Theoretical study of the electronic structure of the lower states of the [Cr2Cl9]3− and [Mo2Cl9]3− ions

Abstract

The electronic structure of the lower states of a trigonal Cr3+ pair and Mo3+ pair, which occur in the Cs3M2Cl9 crystal (M=Cr,Mo), were studied by theoretical calculations carried out according to several methods: multireference singly and doubly excited configuration interaction, second-order configuration interaction, and multireference coupled-pair approximation. We employed a model of a [M2Cl9]3- anion embedded in a cage of point charges, which were arranged so as to simulate the anion in the crystal. The model core potential was utilized, where the relativistic effect was included for Mo. Results of the Cr complex showed that there were no direct bonds between the Cr metals.
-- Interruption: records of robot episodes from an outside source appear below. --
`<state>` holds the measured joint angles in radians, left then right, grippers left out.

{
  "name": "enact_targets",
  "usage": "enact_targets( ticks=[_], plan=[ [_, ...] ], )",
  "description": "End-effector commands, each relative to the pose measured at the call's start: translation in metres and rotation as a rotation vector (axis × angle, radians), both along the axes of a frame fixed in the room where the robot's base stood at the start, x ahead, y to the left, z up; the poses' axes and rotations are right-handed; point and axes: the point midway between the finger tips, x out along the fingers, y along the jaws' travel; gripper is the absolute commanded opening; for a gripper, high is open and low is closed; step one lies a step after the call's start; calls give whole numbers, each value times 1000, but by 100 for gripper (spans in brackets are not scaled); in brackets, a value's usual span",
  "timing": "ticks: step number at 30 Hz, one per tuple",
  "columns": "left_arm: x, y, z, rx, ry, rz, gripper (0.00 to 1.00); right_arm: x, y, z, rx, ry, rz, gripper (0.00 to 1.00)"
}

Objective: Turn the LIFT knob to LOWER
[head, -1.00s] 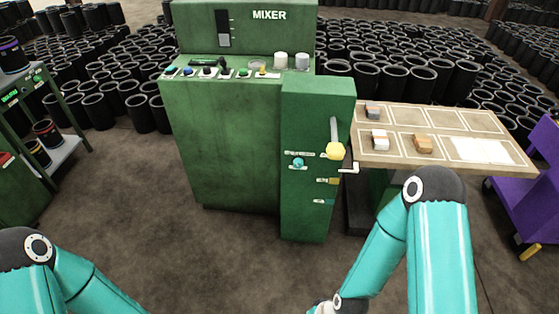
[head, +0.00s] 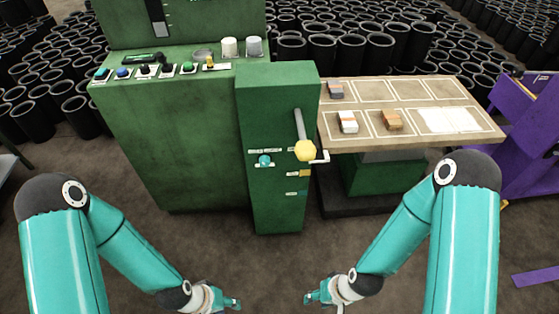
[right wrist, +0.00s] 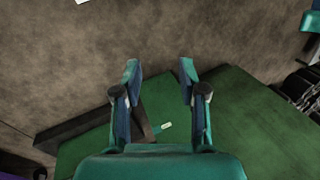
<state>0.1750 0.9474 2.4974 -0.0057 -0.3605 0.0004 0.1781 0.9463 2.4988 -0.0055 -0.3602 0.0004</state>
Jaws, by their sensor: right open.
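A small teal knob (head: 264,160) sits on the front of the narrow green cabinet (head: 275,110), below pale label plates (head: 265,150) too small to read. I take it for the LIFT knob; its pointing direction is unclear. My left gripper (head: 236,303) is low in front of the cabinet, apart from it; its finger opening cannot be made out. My right gripper (head: 309,298) is also low in front, to the right, clear of the knob. In the right wrist view its fingers (right wrist: 160,76) are spread with nothing between them; the knob does not show there.
A lever with a yellow ball (head: 305,151) stands out right of the knob. Smaller plates (head: 297,194) lie below it. The green mixer (head: 180,130) stands left. A tray table (head: 400,145) with blocks stands right. Floor before the cabinet is clear except for my arms.

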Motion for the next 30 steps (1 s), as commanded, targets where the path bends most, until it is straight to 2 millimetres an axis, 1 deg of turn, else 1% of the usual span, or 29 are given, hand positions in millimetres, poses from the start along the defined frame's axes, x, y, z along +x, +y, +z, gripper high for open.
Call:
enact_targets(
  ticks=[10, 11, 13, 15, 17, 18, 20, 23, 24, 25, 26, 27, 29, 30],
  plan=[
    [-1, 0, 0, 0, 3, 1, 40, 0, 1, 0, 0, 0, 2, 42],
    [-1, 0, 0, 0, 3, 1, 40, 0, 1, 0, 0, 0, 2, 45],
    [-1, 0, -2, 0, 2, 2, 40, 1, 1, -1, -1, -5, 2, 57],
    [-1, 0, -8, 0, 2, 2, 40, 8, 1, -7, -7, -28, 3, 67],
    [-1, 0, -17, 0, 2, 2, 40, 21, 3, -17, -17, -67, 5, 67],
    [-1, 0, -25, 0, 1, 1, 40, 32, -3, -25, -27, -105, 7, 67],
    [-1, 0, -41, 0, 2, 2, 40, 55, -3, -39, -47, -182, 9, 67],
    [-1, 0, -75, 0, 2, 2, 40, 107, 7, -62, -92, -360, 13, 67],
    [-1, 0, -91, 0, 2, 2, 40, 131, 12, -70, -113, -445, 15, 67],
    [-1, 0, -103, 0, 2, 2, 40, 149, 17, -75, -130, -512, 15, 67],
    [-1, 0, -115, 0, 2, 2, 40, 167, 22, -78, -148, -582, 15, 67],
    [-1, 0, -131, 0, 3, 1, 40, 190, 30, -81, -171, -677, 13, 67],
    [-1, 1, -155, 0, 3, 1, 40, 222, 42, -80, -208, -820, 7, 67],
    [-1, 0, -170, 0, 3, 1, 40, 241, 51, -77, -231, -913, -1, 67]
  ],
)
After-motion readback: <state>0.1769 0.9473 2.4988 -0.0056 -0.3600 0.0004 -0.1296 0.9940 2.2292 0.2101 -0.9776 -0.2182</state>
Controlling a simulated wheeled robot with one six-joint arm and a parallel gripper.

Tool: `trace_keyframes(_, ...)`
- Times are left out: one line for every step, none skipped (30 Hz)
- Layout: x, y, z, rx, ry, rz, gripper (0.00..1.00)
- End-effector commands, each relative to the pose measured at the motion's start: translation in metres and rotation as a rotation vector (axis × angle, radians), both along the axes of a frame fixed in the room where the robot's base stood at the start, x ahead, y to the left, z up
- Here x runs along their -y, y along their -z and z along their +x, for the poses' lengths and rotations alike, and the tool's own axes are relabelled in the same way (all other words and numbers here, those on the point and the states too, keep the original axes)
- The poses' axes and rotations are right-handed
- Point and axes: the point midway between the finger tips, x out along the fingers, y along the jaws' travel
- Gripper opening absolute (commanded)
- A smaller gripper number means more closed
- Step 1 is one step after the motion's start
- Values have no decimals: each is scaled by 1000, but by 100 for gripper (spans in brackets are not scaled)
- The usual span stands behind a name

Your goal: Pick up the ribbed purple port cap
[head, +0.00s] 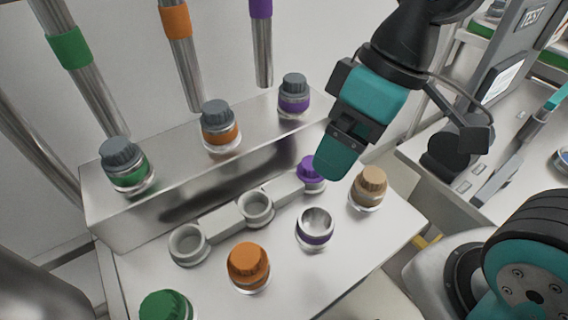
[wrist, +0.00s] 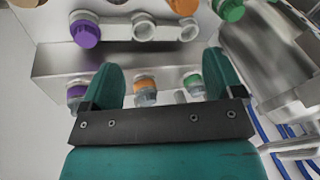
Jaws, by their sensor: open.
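The ribbed purple cap (head: 308,168) sits on the right end of a pale row holder, partly hidden by my gripper in the head view. In the wrist view the purple cap (wrist: 86,33) is at the upper left, left of and beyond my left finger. My gripper (head: 333,162) hangs just right of the cap in the head view. In the wrist view my gripper (wrist: 163,72) has its two teal fingers wide apart, with nothing held between them. I cannot tell whether a finger touches the cap.
The holder has two empty rings (head: 257,207). An open purple-banded jar (head: 315,230), a tan-capped jar (head: 369,188), an orange-capped jar (head: 248,266) and a green-capped jar (head: 166,306) stand nearby. A metal ledge (head: 190,190) behind carries three grey-capped jars.

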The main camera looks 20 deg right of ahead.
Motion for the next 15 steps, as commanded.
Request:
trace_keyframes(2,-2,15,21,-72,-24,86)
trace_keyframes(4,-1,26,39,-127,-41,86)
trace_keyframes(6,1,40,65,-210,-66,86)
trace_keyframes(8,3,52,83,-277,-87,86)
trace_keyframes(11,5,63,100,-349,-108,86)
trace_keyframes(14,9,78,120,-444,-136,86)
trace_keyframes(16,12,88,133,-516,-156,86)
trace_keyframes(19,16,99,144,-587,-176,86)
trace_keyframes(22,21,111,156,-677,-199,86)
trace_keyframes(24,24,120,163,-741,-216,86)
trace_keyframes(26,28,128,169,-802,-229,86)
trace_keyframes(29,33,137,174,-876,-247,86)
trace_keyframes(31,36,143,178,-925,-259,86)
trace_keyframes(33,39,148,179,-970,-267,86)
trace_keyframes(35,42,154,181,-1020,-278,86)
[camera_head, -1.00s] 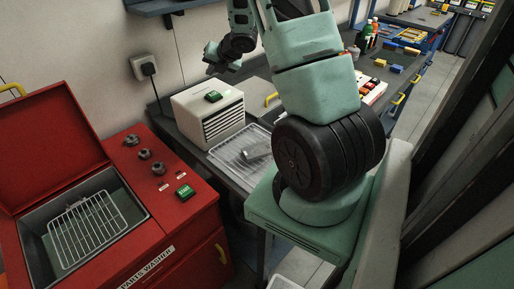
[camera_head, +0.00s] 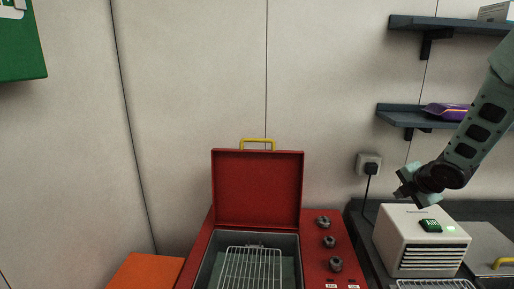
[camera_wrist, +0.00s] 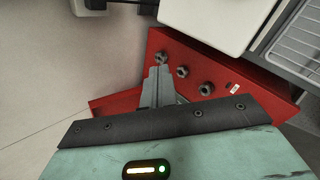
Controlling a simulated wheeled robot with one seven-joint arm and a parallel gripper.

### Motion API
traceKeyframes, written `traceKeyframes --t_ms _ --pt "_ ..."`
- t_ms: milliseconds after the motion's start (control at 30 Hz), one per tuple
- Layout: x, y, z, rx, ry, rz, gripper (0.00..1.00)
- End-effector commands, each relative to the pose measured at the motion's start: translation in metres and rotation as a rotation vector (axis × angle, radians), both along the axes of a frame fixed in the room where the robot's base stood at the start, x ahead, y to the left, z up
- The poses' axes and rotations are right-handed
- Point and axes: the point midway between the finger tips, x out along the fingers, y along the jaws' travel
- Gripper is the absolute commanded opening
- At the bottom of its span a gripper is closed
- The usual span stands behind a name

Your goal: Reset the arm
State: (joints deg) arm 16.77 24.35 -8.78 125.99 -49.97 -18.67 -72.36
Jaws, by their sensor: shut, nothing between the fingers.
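My gripper (camera_head: 408,188) hangs in free air at the right of the head view, just above and left of a white louvred box. It holds nothing. In the wrist view its fingers (camera_wrist: 157,76) are closed together, pointing up the picture. Behind them lies the red parts washer's top with its dark knobs, apart from the fingers as far as I can tell. My arm comes in from the right edge of the head view.
The red parts washer (camera_head: 341,262) stands with its lid (camera_head: 257,190) up and a wire rack (camera_head: 250,270) inside. The white box (camera_head: 420,243) stands on the bench at right. Two wall shelves (camera_head: 450,27) (camera_head: 398,116) hang near my arm; the lower holds a purple packet (camera_head: 446,111). The wall's middle is clear.

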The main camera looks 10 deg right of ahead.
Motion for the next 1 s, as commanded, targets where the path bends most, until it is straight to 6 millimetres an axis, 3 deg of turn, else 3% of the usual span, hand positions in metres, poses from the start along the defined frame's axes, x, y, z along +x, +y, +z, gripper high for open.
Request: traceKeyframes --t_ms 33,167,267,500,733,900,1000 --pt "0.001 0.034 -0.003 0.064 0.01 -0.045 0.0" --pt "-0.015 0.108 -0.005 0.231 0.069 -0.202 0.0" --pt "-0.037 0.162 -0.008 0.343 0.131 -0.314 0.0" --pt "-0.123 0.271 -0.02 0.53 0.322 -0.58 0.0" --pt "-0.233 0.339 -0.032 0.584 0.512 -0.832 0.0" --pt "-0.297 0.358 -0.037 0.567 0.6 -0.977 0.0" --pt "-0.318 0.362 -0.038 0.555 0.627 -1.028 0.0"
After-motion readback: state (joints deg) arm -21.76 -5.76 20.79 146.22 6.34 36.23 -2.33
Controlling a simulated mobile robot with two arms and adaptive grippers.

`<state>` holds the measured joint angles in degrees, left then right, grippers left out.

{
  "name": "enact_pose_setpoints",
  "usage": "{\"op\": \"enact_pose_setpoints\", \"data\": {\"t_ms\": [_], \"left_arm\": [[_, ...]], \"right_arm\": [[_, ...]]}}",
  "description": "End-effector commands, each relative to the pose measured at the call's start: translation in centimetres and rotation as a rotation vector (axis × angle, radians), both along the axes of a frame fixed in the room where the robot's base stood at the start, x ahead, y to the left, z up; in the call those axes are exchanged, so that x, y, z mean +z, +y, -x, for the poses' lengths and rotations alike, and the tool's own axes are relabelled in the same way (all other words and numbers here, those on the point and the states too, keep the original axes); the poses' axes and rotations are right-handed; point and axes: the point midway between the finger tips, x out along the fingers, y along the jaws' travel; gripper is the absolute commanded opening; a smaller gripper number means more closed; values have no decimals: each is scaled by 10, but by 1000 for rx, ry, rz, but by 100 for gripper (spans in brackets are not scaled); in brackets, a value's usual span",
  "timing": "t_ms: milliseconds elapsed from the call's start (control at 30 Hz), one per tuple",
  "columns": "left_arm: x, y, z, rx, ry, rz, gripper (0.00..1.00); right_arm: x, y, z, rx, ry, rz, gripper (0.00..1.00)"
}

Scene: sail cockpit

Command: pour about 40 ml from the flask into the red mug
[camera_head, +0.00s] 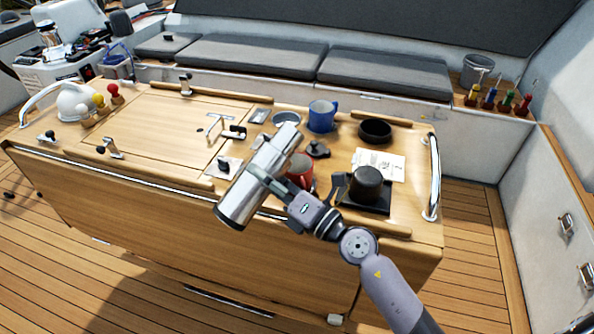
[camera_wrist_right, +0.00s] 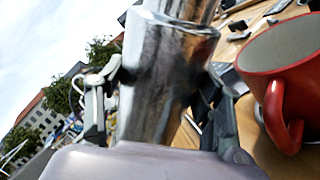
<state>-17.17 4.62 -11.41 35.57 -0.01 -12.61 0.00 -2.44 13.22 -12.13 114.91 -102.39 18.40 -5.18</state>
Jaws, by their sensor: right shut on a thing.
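The flask (camera_head: 257,180) is a shiny steel cylinder, held tilted above the table's front edge, with its dark-rimmed end low at the left. It fills the middle of the right wrist view (camera_wrist_right: 155,90). My right gripper (camera_head: 263,177) is shut around its body; the fingers show on both sides in the wrist view. The red mug (camera_head: 300,172) stands upright on the table, partly hidden by the flask and gripper. In the wrist view the mug (camera_wrist_right: 290,75) is right of the flask, apart from it, its grey inside partly visible. Any liquid cannot be made out. My left gripper is out of view.
A blue mug (camera_head: 322,117), a black lid-like piece (camera_head: 317,149) and a dark bowl (camera_head: 375,130) stand behind the red mug. A black pot (camera_head: 367,181) on a dark base and a paper sheet (camera_head: 390,165) are to its right. A steel rail (camera_head: 434,180) edges the table.

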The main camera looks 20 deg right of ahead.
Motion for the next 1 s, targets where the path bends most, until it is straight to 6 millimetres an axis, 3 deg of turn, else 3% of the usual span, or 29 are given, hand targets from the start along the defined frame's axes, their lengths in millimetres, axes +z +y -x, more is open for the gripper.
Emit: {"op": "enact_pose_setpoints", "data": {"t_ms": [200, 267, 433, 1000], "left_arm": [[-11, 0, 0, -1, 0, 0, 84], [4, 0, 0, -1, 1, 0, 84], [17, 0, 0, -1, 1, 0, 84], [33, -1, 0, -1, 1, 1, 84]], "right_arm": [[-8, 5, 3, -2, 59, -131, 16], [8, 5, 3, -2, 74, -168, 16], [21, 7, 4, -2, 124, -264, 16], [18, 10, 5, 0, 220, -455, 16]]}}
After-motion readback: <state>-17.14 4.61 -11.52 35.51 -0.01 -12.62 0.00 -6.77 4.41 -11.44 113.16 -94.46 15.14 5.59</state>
The lower electronic spectra of the [Cr2Cl9]3- ion were interpreted in terms of the electronic spectra of [CrCl6]3-. The lowest state of simultaneous excitation in both metals was considered. The [Mo2Cl9]3- ion exhibited a single direct bond between the metals. Reflecting this single bond, the observed singlet-triplet splitting was much larger than that in the case of Cr and the calculated splitting was in good agreement with the observed one. We account for the electronic spectra of the [Mo2Cl9]3- complex, which exhibited quite different features in the electronic excitation spectra in comparison with those of the Cr complex.